Ela defende uma revisão periódica, talvez a cada cinco anos, para aumentar os esforços a fim de que as emissões caiam ainda mais ao longo dos anos a fim de manter o aumento da temperatura até 2°C.
- Estou confiante que essas INDCs não são a última palavra sobre o que os países estão prontos para alcançar ao longo do tempo. A jornada para um futuro climático seguro está em andamento e o acordo em Paris pode catalisar essa transição - disse Christina.
Advertência
Uma passada de olho sobre os números destrinchados pela UNFCCC mostra, porém, que, somando todas as metas, ainda estamos em maus lençóis e que esse salto para reduzir as emissões a ponto de evitar um aumento de temperatura maior será um desafio e demandará um esforço bem maior.
De acordo com os cálculos, em relação a valores atuais, as emissões ainda sobem nos próximos anos - apesar de menos do que subiriam se não houvesse as INDCs. Para 2025, as emissões podem atingir 55,2 gigatoneladas de CO2- equivalente e, em 2030, elas seriam de 56,7 Gt. Em 2010, o mundo emitia cerca de 49 Gt.

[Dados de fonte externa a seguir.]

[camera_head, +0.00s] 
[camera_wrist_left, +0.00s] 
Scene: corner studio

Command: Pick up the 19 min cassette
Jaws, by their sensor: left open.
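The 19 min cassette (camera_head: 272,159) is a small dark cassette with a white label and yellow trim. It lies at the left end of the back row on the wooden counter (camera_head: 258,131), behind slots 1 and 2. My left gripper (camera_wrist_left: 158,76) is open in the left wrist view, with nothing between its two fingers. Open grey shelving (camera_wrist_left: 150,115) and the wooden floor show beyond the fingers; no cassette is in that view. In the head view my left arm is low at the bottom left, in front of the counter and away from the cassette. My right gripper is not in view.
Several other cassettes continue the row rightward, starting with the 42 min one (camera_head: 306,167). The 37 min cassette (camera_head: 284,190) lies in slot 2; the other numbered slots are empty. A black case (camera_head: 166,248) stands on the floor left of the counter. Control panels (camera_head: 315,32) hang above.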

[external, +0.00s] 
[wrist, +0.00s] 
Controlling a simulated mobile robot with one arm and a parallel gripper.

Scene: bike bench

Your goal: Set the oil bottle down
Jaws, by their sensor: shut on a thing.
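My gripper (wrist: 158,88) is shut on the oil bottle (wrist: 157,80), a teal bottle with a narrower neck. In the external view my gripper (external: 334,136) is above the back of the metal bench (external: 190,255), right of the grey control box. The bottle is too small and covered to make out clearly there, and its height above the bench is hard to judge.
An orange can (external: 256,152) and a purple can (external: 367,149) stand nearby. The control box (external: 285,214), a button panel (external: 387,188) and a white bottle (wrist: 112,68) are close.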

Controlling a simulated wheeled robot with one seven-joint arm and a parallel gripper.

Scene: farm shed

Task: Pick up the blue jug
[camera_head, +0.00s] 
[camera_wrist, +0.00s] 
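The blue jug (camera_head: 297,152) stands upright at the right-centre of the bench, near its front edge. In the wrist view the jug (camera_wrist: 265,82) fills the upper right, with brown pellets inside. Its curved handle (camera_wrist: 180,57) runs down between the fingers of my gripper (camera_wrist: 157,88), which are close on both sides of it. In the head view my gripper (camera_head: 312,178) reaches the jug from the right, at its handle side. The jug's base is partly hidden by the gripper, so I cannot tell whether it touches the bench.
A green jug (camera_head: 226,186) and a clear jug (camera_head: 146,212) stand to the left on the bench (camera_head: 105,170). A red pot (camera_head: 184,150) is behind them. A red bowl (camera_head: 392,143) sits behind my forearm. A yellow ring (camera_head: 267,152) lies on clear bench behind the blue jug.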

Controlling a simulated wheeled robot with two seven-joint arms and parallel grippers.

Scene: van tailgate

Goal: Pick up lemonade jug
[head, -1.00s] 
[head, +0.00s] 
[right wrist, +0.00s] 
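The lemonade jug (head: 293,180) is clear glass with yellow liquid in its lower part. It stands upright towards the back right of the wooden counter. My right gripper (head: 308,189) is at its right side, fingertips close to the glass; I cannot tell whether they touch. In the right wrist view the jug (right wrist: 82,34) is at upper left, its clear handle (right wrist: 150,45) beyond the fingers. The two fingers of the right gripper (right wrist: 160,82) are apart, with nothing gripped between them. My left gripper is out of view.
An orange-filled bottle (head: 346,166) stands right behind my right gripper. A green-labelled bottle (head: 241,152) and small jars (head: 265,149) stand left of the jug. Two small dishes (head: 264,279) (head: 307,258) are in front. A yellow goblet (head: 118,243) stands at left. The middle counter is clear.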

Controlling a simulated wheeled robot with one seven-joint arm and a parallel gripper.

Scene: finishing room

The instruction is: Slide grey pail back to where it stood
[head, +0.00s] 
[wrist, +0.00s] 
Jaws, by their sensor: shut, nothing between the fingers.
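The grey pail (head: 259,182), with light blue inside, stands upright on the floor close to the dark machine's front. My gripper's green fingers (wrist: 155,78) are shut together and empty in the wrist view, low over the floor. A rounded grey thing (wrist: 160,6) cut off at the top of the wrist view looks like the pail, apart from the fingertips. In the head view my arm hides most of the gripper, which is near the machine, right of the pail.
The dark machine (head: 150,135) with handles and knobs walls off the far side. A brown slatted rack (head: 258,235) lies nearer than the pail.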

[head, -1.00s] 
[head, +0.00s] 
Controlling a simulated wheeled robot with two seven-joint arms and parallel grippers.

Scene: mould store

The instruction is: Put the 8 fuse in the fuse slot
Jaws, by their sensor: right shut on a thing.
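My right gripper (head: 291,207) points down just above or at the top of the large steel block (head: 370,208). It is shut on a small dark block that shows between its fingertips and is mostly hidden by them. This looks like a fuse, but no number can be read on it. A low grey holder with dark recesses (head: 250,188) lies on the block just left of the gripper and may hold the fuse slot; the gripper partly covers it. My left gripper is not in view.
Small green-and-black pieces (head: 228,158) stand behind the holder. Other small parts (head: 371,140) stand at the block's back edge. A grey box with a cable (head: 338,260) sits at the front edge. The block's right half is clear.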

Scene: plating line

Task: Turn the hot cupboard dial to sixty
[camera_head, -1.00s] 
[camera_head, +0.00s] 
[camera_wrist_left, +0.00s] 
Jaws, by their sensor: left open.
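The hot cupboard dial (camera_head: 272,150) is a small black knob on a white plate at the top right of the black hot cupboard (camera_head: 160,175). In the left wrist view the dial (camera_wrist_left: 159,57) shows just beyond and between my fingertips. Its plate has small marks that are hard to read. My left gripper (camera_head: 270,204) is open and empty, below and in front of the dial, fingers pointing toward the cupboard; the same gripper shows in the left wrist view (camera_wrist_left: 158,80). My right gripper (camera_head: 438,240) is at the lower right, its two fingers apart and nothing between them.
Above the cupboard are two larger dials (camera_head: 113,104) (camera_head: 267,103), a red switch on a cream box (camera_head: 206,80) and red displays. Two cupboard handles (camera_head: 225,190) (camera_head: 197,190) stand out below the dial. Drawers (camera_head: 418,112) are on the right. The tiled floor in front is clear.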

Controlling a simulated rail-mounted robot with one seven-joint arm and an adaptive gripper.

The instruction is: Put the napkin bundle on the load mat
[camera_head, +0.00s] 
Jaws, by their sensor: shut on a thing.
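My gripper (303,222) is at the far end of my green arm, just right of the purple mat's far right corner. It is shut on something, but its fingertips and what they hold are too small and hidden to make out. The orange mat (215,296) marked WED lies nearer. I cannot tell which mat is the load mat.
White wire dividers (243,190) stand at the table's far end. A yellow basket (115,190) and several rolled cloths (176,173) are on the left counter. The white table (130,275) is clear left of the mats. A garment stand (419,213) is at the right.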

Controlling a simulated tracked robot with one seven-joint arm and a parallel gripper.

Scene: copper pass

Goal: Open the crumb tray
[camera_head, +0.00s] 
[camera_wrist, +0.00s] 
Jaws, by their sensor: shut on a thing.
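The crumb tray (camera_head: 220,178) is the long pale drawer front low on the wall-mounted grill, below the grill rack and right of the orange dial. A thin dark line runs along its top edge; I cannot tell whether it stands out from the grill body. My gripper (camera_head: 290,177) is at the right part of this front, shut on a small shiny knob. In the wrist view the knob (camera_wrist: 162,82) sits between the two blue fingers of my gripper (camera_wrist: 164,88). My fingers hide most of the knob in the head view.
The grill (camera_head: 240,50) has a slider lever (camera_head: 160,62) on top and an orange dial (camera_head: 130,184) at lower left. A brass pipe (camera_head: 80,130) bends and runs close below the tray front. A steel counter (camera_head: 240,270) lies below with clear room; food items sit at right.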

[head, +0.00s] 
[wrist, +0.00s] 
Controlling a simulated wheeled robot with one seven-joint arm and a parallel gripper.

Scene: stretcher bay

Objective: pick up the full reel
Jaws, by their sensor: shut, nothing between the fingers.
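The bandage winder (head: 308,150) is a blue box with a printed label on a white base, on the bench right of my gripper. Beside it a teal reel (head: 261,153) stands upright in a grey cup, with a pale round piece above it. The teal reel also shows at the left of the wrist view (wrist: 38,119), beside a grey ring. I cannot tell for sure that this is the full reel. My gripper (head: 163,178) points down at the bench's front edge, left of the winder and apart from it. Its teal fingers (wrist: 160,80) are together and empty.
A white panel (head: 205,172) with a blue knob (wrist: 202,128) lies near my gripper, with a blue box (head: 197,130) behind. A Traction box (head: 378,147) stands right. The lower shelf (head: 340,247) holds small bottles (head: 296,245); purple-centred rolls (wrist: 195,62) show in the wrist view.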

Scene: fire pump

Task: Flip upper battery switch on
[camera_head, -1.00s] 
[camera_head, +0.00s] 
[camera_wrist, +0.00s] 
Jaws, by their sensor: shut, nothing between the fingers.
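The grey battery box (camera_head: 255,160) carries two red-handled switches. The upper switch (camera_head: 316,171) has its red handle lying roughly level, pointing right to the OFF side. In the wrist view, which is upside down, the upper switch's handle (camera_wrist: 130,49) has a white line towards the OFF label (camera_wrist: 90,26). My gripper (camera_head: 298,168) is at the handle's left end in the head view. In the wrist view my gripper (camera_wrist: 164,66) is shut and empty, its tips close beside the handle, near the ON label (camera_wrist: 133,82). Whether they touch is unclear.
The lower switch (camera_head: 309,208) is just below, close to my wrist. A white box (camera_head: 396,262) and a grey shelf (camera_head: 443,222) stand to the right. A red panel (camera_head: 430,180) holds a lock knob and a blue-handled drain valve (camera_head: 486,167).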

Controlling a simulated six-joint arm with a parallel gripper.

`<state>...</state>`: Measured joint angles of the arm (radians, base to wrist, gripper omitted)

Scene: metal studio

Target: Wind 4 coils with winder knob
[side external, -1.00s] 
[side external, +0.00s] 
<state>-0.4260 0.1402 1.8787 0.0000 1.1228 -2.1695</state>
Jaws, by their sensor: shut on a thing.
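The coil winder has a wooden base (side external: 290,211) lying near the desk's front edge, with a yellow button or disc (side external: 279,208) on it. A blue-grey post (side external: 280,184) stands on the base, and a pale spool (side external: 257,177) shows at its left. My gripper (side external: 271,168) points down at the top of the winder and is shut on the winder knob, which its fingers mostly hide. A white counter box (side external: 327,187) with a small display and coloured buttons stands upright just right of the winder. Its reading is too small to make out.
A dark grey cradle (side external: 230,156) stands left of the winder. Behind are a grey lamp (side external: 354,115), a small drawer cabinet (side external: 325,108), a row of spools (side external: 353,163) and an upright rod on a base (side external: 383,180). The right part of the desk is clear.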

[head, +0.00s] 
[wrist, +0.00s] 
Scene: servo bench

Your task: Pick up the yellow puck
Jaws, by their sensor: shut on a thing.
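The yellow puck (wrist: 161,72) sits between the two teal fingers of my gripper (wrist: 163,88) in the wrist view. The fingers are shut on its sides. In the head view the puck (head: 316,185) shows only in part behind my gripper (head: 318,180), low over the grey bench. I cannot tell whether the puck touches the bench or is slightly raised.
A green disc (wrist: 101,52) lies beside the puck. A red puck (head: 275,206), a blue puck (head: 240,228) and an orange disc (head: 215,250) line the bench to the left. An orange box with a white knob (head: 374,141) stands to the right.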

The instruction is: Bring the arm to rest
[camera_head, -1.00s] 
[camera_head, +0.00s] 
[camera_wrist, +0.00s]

Isso significa, como o próprio relatório aponta, que estaremos nos aproximando rapidamente do chamado orçamento de carbono. O IPCC (o painel de cientistas do clima da ONU) estima que para a temperatura não subir além dos 2°C o mundo poderia emitir somente 1.000 gigatoneladas de CO2, entre 2011 e 2100. Considerando as INDCs, as emissões globais acumuladas chegarão a 541,7 Gt de CO2 até 2025 e a 748,2 Gt de CO2 em 2030 (num melhor cenário seria 722,8 Gt). Ou seja, nas melhores condições, sobrariam menos de 280 gigatoneladas para serem emitidas até o final do século.
- Para ficar nos 2°C, considerando essa situação, seria necessário zerar as emissões a partir de 2050. Isso deixa menos de 14 gigatoneladas por ano entre 2031 e 2050. É menos de um terço do que o mundo estará emitindo em 2030 - alerta Carlos Rittl, secretário-executivo do Observatório do Clima, que atuou na revisão do relatório.
- Então temos de olhar para esses números vendo, claro, que houve progresso, há um engajamento dos países, e até pode ser que eles cheguem a 2030 com um cenário melhor do que as promessas que estão na mesa, mas todo mundo tem de fazer mais - diz.